Pakistan’s economy is currently facing three broad challenges in the shape of persistent inflation, eclipsed private investment leading to low growth and continuously rocketing total debt due to a low tax to GDP ratio.
The resignation of two central bank governors and one finance minister in Pakistan since the start of 2010 has exposed a breakdown in policymaking, undermining efforts to revive growth amid surging prices and terrorism. Lack of continuity at top finance seats indicates the misalignments between the economic and political integration of the system. Shahid Kardar’s resignation is attributed to differences over the bank’s autonomy. The analysts say that successive loss of key economic managers may undermine the credibility of Prime Minister Yousuf Raza Gilani’s government as it seeks aid resumption from the International Monetary Fund to ensure its survival. The refusal to extend Benazir Income Support Program (BISP) led to the departure of the Governor who wished to rationalize the spending. Increased government borrowing triggering a further inflation amid challenging economic conditions is also dubbed as the reason behind the quitting of the governor.
With all these things in mind, the State Bank of Pakistan’s unexpected drop of 50 base points in its discount rate to 13.50 per cent from 14.00 per cent is intriguing. SBP sources say that the key parameter in this assessment is the outlook of inflation that indicates that average inflation in FY12 is expected to remain in line with the announced target. The bank authorities are convinced that no adjustment in the interest rate would have entailed further tightening of monetary policy in real terms, which is not warranted given the decline in private investment.
Pakistan’s central bank last held its discount rate unchanged at 14 per cent during its May meeting. Pakistan reported annual inflation of 13.92 per cent in June this year, up from 13.23 per cent in May, and 13.04 per cent in April, the Bank had previously commented that “the average CPI inflation for FY11 is likely to remain between 14 and 14.5 per cent, which is lower than the central bank’s earlier projections”. The Pakistani government announced an inflation target of 12 per cent for FY 2012, with a desired path for inflation of 9.5 per cent and eight per cent in the subsequent 2 years.
But the million dollar question is that whether a mere decrease of 50 base points will help decrease inflation or not. The answer again is a desperate need to make drastic cuts on government borrowing that has registered a 58 percent increase over a period of one year.
The business community has termed it as a cosmetic decision that is unlikely to bring any fundamental change on the economic landscape of the country. Structural changes are required to have a comprehensive annual growth of national economy which grew at a rate of 2.5 per cent which is less than the annual population growth rate.
For ordinary consumers the rate cut will not bring any immediate good news. It is because the consumers aren’t exactly the main focus for emergency rate cuts, which are designed to stimulate the economy and encourage large businesses to spend more.
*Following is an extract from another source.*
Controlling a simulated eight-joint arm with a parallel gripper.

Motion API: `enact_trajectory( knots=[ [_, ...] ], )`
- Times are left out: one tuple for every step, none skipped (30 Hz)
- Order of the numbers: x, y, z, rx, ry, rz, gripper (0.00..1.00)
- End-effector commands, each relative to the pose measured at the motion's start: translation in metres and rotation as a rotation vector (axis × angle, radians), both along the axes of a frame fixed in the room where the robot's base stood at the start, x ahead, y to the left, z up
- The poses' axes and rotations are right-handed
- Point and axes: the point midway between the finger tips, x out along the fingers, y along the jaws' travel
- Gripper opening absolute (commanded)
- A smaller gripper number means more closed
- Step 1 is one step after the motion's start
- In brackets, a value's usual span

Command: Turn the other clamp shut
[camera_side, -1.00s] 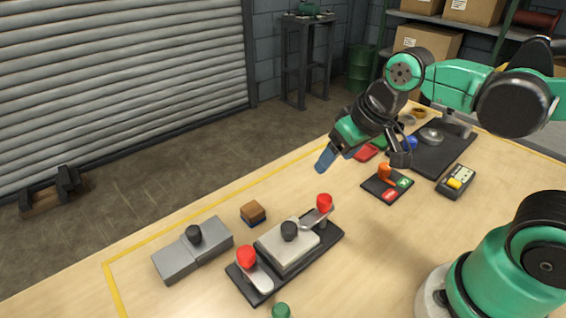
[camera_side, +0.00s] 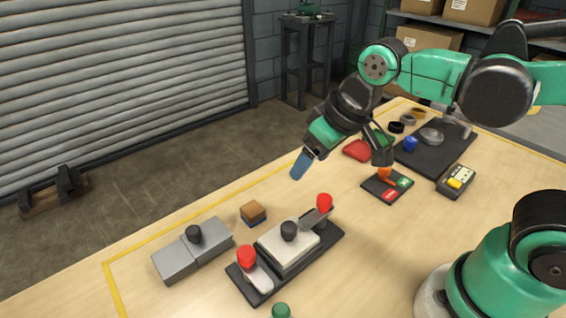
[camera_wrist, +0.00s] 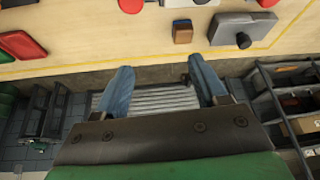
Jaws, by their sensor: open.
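The split casing fixture has a black base (camera_side: 317,258) with a pale grey casing (camera_side: 285,253) and a black knob (camera_side: 289,231) on top. One red-knobbed clamp (camera_side: 247,257) stands at its front left end, its metal arm pointing away from the casing toward the front. The other red-knobbed clamp (camera_side: 324,203) is at the back right end, its metal arm reaching toward the casing; I cannot tell whether it touches. My gripper (camera_side: 301,165) hangs above the table's far edge, behind and above the fixture, touching nothing. In the wrist view its blue fingers (camera_wrist: 160,92) are wide apart and empty.
A grey block with a black knob (camera_side: 194,234) lies left of the fixture. A small brown block (camera_side: 253,212) stands behind it. A switch panel with an orange handle (camera_side: 384,175), a yellow-buttoned device (camera_side: 456,181) and a black plate (camera_side: 437,152) lie at the right.

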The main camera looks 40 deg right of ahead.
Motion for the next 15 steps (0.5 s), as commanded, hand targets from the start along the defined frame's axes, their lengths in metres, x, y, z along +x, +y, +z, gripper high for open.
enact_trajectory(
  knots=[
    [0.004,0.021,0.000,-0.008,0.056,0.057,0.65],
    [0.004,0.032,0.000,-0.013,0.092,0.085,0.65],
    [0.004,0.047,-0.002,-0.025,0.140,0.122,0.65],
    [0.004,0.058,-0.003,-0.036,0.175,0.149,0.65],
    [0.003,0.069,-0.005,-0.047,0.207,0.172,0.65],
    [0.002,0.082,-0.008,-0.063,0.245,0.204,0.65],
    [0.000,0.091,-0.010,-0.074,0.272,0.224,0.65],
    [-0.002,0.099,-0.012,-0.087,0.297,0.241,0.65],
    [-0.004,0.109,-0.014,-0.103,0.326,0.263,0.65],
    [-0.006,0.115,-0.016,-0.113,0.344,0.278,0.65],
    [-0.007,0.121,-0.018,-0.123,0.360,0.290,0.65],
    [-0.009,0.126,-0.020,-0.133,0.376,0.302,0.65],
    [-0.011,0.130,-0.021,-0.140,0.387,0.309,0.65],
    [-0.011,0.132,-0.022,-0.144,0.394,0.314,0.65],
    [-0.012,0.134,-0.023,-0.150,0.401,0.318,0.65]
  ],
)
But they do reap the rewards in the long run.
Overall, the effect of an interest rate cut is the psychological effect it has on investors and consumers; they see it as a benefit to personal and corporate borrowing, which in turn leads to greater profits and an expanding economy.
A decrease in interest rates means that those people who want to borrow money enjoy an interest rate cut. But this also means that those who are lending money, or buying securities such as bonds, have a decreased opportunity to make income from interest. If we assume investors are rational, a decrease in interest rates will prompt investors to move money away from the bond market to the equity market. At the same time, businesses will enjoy the ability to finance expansion at a cheaper rate, thereby increasing their future earnings potential, which, in turn, leads to higher stock prices. Investors and economists alike view lower interest rates as catalysts for expansion.